Scénographies pour l'OTAN, par-delà la guerre nucléaire

Scénographies pour l'OTAN, par-delà la guerre nucléaire
 Cédric Ménissier
Auteur
Chargé de projets - Études France

La Finlande, pays pourtant historiquement neutre, a récemment rejoint l’OTAN, alors que nous nous acheminons vers le deuxième anniversaire de l’invasion à grande échelle de l’Ukraine. Contexte douloureux qui rappelle combien la protection et la défense des Européens sont cruciales. Le crescendo des crises, Géorgie en 2008, Crimée en 2014, Ukraine en 2022, a rebattu les cartes de l’Alliance atlantique qui, au-delà de l’adynaton que constituerait une guerre nucléaire, a ajusté ses capacités opérationnelles en vue d’une dissuasion efficace. 

Néanmoins, l’OTAN, portée sur les fonts baptismaux par les prémisses de la Guerre froide en 1949, a-t-elle encore les moyens de ses objectifs ? Quelle est la place des valeurs libérales et démocratiques dans une organisation qui, au-delà du militaire, est aussi politique, mais qui est minée par ses dissensions internes ? Dans quelle mesure les Américains restent-ils indispensables et quel rôle les Européens doivent-ils jouer ? Entretien avec Cédric Ménissier, qui revient sur l’histoire récente d’une organisation soumise à rude épreuve. 

Quelle est la spécificité de la dissuasion nucléaire parmi le reste de la politique de dissuasion ? Dans quelle mesure la dissuasion nucléaire est-elle encore un outil de l’OTAN ? 

La stratégie nucléaire a été intégrée à l’Alliance atlantique dès ses origines et est sous-entendue par l’article 5 du traité de l’Atlantique Nord du 4 avril 1949, selon lequel toute attaque dirigée contre l’un des membres sera considérée comme une attaque contre l’ensemble des partenaires atlantistes. L’arsenal nucléaire américain assure ainsi la protection de l’Europe occidentale, selon le concept de "dissuasion élargie", le Royaume-Uni et la France étayant également le dispositif par leurs propres forces nucléaires, qui restent néanmoins sous leur souveraineté exclusive. 

Toutefois, une politique de dissuasion efficace est une stratégie de non-emploi de ces ressources matérielles puisqu’elle est avant tout une relation sociale. L’arsenal nucléaire n’est donc qu’un des éléments de la dissuasion, basée sur un critère matériel et intégrée dans un jeu psychologique, un discours, un art de la petite phrase et une stratégie de communication, dont l’adversaire peut venir tester la crédibilité de manière plus ou moins frontale.

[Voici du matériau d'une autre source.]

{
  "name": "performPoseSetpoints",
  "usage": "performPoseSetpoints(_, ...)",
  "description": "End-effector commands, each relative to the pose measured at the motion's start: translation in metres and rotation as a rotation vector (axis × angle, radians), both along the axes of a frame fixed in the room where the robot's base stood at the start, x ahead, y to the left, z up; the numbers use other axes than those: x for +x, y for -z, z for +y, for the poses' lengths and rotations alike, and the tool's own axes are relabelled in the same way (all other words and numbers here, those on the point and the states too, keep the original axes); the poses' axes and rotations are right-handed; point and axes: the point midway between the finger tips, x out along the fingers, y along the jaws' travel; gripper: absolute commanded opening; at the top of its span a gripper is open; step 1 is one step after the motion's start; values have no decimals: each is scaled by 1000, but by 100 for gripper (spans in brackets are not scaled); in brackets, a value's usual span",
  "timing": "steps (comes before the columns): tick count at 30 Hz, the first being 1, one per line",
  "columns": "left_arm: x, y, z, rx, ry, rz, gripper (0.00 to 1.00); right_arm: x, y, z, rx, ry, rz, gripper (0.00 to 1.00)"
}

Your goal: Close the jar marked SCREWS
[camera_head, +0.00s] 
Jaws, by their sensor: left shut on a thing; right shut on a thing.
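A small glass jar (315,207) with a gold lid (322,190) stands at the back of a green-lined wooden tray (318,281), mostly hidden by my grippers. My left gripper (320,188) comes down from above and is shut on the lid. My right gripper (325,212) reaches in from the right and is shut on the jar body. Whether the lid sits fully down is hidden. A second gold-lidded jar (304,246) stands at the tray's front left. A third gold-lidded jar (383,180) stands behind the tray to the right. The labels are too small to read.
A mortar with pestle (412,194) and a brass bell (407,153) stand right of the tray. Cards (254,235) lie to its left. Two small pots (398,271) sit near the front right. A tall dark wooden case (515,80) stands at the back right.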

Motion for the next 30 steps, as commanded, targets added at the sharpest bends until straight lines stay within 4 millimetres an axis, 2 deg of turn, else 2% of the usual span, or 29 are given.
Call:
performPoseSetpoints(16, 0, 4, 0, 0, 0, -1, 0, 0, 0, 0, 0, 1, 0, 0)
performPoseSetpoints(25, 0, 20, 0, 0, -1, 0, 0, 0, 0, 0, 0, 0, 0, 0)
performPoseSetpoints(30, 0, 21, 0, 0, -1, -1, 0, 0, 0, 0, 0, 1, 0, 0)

Sous le seuil nucléaire, les acteurs bénéficient toujours d’une certaine liberté d’action, qu’elle soit conventionnelle ou irrégulière. Les manœuvres irrégulières comprennent tous les aspects non militaires, comme la désinformation, le parrainage d’organisations déstabilisatrices ou contestataires (internationales des droites extrêmes), le maintien d’une pression économique avec le gaz… Cela s’inscrit en Russie dans la doctrine Guérassimov - du nom du Chef d’état-major des armées russes depuis 2012 -, selon laquelle l’affrontement avec l’Occident passe avant tout par une guerre hybride qui consiste à faire précéder toute offensive militaire par une attaque des opinions publiques, dans une optique de durcissement du potentiel contestataire. On le constate notamment en Estonie ou en Lettonie, pays dans lesquels Moscou mène d’intenses campagnes de communication à l’égard des minorités russes et russophones.

La conflictualité est donc loin de se limiter au terrain militaire. 

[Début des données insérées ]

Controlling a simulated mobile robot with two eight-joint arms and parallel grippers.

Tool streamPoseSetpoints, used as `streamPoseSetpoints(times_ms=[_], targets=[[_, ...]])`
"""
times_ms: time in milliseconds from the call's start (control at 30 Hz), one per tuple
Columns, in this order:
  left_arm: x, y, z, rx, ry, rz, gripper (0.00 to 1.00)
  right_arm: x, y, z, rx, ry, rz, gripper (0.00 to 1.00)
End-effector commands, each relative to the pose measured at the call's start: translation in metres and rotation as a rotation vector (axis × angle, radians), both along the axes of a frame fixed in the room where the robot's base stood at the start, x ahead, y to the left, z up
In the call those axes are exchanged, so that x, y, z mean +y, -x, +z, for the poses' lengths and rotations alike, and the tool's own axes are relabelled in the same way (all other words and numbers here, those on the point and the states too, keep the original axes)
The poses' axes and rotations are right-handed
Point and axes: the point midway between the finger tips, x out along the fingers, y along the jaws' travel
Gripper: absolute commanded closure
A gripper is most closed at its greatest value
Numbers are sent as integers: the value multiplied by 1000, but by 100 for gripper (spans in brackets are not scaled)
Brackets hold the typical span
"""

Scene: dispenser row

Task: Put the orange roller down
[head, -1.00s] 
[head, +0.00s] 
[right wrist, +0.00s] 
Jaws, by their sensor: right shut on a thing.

Quels sont les ressorts de la dissuasion conventionnelle ? Est-elle seulement matérielle ? 

Le facteur matériel est l’élément fondamental sur lequel repose la dissuasion, surtout en matière nucléaire. Cet aspect est également important concernant la dissuasion conventionnelle. Ces deux dissuasions ne sauraient cependant être opposées, car elles doivent s’intégrer dans une stratégie d'ensemble, au sein de laquelle le facteur psychologique est également primordial. L’article 5 du traité de Washington, énonçant le principe de la solidarité interalliée, en vertu duquel l’attaque contre l’un des membres est synonyme d’attaque contre l’ensemble de l’Alliance, ne spécifie d’ailleurs pas l’exclusivité d’une réponse nucléaire, ni même militaire.

À partir de 2014, la politique de dissuasion à l’égard des membres orientaux de l’Alliance se mue en une politique de défense plus active, par un renforcement de son potentiel conventionnel. L’OTAN se concentre sur son flanc oriental et communique largement sur les nouveaux dispositifs mis en place, dans le double objectif de prévenir ses adversaires - la Russie - de ce à quoi ils s’exposent en cas d’attaque, et de rassurer ses membres orientaux, qui demandent des garanties.

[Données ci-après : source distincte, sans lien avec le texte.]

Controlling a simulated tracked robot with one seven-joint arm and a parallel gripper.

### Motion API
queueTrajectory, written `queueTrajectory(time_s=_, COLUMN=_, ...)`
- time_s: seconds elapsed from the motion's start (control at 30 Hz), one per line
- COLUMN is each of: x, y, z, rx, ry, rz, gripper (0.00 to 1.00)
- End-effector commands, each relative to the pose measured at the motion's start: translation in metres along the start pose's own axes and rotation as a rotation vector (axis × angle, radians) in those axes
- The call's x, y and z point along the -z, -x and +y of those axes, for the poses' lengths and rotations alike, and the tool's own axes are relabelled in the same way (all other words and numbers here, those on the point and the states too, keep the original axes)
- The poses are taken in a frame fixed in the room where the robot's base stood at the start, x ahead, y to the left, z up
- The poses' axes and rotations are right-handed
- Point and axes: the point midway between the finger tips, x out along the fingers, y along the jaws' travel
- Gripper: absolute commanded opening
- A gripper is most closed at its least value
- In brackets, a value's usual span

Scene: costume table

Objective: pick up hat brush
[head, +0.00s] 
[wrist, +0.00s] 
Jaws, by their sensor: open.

Le troisième angle de la dissuasion, en sus de la dissuasion nucléaire et conventionnelle, est une dissuasion plus politique, que l’on pourrait dire être une dissuasion par les valeurs.

Le troisième angle de la dissuasion, en sus de la dissuasion nucléaire et conventionnelle, est une dissuasion plus politique, que l’on pourrait dire être une dissuasion par les valeurs.L’Alliance atlantique est une organisation politico-militaire, dont l’OTAN n’est que le bras armé. Le traité fondateur énonce combien les valeurs démocratiques et libérales sont constitutives de l’identité de l’Alliance et rappelle que cette dernière est le regroupement des forces démocratiques occidentales. Bien sûr, cela s’entend dans le contexte historique très particulier de la Guerre froide, mais ces valeurs sont une nouvelle fois la preuve que la dissuasion est une relation sociale, qui, comme toute relation sociale, consiste en une pratique de différenciation. Dans le cas de l’Alliance atlantique, la promotion et la défense de certaines valeurs participent à affermir l’édifice global de la dissuasion, cette dernière visant en retour à protéger l’espace euro-atlantique et ses principes. Ces valeurs sont au fondement de la cohésion interalliée. La centralité des valeurs dans la stratégie de dissuasion Alliée est acquise notamment à la faveur de la stratégie militaire russe, qui vise à saper la cohésion de l’OTAN en contestant les principes mêmes de l’organisation. De fait, tout comme les aspects nucléaires et conventionnels, les valeurs sont intégrées dans le jeu psychologique de la dissuasion.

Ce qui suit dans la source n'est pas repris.